*EXERCISE OBJECTIVE*: Print the full listing exactly.
··········
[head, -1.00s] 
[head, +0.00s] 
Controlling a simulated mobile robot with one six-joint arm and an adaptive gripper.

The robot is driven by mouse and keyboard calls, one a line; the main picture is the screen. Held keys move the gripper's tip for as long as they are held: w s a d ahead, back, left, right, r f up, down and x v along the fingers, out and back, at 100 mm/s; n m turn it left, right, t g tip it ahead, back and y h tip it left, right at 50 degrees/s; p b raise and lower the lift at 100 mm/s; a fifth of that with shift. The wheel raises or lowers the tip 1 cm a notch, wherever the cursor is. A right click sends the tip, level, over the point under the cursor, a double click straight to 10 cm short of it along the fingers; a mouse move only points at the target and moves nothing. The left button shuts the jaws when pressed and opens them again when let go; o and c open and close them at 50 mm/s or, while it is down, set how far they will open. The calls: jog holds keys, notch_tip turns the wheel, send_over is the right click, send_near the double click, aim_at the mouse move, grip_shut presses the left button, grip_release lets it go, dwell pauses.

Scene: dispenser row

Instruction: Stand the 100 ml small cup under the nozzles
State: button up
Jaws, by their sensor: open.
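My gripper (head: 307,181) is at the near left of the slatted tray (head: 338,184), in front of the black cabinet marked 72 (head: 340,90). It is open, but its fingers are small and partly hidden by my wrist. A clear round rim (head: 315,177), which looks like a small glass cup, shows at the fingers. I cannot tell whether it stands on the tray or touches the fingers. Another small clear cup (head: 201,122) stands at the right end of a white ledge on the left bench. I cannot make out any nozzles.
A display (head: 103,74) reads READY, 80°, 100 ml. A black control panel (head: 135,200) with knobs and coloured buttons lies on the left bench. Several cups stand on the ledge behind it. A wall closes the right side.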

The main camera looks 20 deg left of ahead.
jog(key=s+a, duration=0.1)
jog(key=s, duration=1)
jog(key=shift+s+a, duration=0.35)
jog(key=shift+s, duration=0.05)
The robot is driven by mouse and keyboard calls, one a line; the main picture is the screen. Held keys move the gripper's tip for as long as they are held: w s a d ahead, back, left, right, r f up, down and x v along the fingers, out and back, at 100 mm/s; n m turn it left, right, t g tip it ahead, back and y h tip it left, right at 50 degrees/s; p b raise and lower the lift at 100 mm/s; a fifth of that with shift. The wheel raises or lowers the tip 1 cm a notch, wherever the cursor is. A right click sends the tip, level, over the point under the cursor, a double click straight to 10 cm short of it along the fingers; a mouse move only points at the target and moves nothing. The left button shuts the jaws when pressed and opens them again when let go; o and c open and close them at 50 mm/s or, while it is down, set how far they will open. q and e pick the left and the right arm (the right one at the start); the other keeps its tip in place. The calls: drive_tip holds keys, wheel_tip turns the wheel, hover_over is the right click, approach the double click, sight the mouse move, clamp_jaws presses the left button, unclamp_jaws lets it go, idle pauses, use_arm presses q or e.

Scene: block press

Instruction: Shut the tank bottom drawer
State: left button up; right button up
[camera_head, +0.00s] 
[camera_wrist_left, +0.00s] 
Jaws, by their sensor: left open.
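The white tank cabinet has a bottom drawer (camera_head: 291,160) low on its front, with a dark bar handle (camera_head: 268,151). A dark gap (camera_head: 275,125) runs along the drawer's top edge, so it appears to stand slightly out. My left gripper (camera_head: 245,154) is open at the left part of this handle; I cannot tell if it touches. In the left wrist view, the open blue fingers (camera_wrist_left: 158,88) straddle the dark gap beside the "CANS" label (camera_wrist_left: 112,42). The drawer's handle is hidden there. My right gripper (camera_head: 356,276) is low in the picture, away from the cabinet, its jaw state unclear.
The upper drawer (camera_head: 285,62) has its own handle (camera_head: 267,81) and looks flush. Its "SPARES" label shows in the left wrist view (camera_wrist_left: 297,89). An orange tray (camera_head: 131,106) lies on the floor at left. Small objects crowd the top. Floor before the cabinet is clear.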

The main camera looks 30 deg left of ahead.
··········
*RESPONSE*:
[head, -1.00s] 
[head, +0.00s] 
Controlling a simulated mobile robot with one six-joint arm and an adaptive gripper.

The robot is driven by mouse and keyboard calls, one a line; the main picture is the screen. Held keys move the gripper's tip for as long as they are held: w s a d ahead, back, left, right, r f up, down and x v along the fingers, out and back, at 100 mm/s; n m turn it left, right, t g tip it ahead, back and y h tip it left, right at 50 degrees/s; p b raise and lower the lift at 100 mm/s; a fifth of that with shift. The wheel raises or lowers the tip 1 cm a notch, wherever the cursor is. A right click sends the tip, level, over the point under the cursor, a double click straight to 10 cm short of it along the fingers; a mouse move only points at the target and moves nothing. The left button shuts the jaws when pressed and opens them again when let go; o and c open and close them at 50 mm/s or, while it is down, set how far they will open. The calls: jog holds keys, notch_tip turns the wheel, send_over is the right click, send_near the double click, aim_at the mouse move, grip_shut presses the left button, grip_release lets it go, dwell pauses.

Scene: dispenser row

Instruction: Stand the 100 ml small cup under the nozzles
State: button up
Jaws, by their sensor: open.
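My gripper (head: 307,181) is at the near left of the slatted tray (head: 338,184), in front of the black cabinet marked 72 (head: 340,90). It is open, but its fingers are small and partly hidden by my wrist. A clear round rim (head: 315,177), which looks like a small glass cup, shows at the fingers. I cannot tell whether it stands on the tray or touches the fingers. Another small clear cup (head: 201,122) stands at the right end of a white ledge on the left bench. I cannot make out any nozzles.
A display (head: 103,74) reads READY, 80°, 100 ml. A black control panel (head: 135,200) with knobs and coloured buttons lies on the left bench. Several cups stand on the ledge behind it. A wall closes the right side.

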The main camera looks 20 deg left of ahead.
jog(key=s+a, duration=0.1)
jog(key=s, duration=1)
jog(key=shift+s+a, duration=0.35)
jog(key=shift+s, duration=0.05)
The robot is driven by mouse and keyboard calls, one a line; the main picture is the screen. Held keys move the gripper's tip for as long as they are held: w s a d ahead, back, left, right, r f up, down and x v along the fingers, out and back, at 100 mm/s; n m turn it left, right, t g tip it ahead, back and y h tip it left, right at 50 degrees/s; p b raise and lower the lift at 100 mm/s; a fifth of that with shift. The wheel raises or lowers the tip 1 cm a notch, wherever the cursor is. A right click sends the tip, level, over the point under the cursor, a double click straight to 10 cm short of it along the fingers; a mouse move only points at the target and moves nothing. The left button shuts the jaws when pressed and opens them again when let go; o and c open and close them at 50 mm/s or, while it is down, set how far they will open. q and e pick the left and the right arm (the right one at the start); the other keeps its tip in place. The calls: drive_tip holds keys, wheel_tip turns the wheel, hover_over is the right click, approach the double click, sight the mouse move, clamp_jaws presses the left button, unclamp_jaws lets it go, idle pauses, use_arm presses q or e.

Scene: block press

Instruction: Shut the tank bottom drawer
State: left button up; right button up
[camera_head, +0.00s] 
[camera_wrist_left, +0.00s] 
Jaws, by their sensor: left open.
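The white tank cabinet has a bottom drawer (camera_head: 291,160) low on its front, with a dark bar handle (camera_head: 268,151). A dark gap (camera_head: 275,125) runs along the drawer's top edge, so it appears to stand slightly out. My left gripper (camera_head: 245,154) is open at the left part of this handle; I cannot tell if it touches. In the left wrist view, the open blue fingers (camera_wrist_left: 158,88) straddle the dark gap beside the "CANS" label (camera_wrist_left: 112,42). The drawer's handle is hidden there. My right gripper (camera_head: 356,276) is low in the picture, away from the cabinet, its jaw state unclear.
The upper drawer (camera_head: 285,62) has its own handle (camera_head: 267,81) and looks flush. Its "SPARES" label shows in the left wrist view (camera_wrist_left: 297,89). An orange tray (camera_head: 131,106) lies on the floor at left. Small objects crowd the top. Floor before the cabinet is clear.

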The main camera looks 30 deg left of ahead.

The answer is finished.